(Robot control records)
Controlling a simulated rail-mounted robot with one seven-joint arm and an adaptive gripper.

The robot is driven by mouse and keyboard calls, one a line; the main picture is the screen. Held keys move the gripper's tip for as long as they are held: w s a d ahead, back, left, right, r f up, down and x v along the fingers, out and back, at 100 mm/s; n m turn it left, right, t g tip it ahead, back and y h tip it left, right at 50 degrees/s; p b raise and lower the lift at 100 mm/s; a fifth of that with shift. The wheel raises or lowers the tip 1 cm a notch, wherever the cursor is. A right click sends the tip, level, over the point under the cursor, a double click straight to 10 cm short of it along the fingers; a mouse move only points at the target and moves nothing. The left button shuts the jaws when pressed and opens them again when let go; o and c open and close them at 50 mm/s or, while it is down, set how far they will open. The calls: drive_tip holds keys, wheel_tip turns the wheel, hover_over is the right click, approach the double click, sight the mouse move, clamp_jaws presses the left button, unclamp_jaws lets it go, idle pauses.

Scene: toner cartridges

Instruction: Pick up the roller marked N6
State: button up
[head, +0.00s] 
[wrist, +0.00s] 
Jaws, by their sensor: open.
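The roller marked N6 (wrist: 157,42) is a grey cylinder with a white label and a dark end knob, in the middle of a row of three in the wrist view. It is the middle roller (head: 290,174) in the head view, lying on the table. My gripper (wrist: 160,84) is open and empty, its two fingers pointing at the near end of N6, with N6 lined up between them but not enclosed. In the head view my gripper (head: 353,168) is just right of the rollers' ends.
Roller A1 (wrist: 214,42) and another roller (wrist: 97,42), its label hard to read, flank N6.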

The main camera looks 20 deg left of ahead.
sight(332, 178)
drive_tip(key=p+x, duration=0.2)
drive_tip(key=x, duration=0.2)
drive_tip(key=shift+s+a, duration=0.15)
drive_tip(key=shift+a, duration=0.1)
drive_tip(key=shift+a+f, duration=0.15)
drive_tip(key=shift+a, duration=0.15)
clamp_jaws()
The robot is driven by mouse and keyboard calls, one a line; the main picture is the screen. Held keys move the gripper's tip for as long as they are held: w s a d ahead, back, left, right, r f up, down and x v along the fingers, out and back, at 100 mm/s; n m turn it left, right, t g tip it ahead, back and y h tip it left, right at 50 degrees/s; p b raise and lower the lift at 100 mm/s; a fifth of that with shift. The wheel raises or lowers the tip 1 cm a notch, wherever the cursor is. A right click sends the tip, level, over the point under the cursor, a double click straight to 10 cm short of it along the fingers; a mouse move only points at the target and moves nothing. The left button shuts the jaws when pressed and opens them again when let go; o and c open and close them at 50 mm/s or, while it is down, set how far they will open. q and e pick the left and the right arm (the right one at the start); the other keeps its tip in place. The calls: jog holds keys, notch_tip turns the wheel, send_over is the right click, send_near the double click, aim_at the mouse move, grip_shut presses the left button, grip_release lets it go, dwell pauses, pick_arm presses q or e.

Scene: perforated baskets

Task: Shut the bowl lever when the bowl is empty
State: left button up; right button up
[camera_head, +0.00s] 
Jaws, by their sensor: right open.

> _Problem statement_:
Copy out exactly the lines running from the line with "State: left button up; right button up" to the end of the records, inclusive.

> _Output_:
State: left button up; right button up
[camera_head, +0.00s] 
Jaws, by their sensor: right open.

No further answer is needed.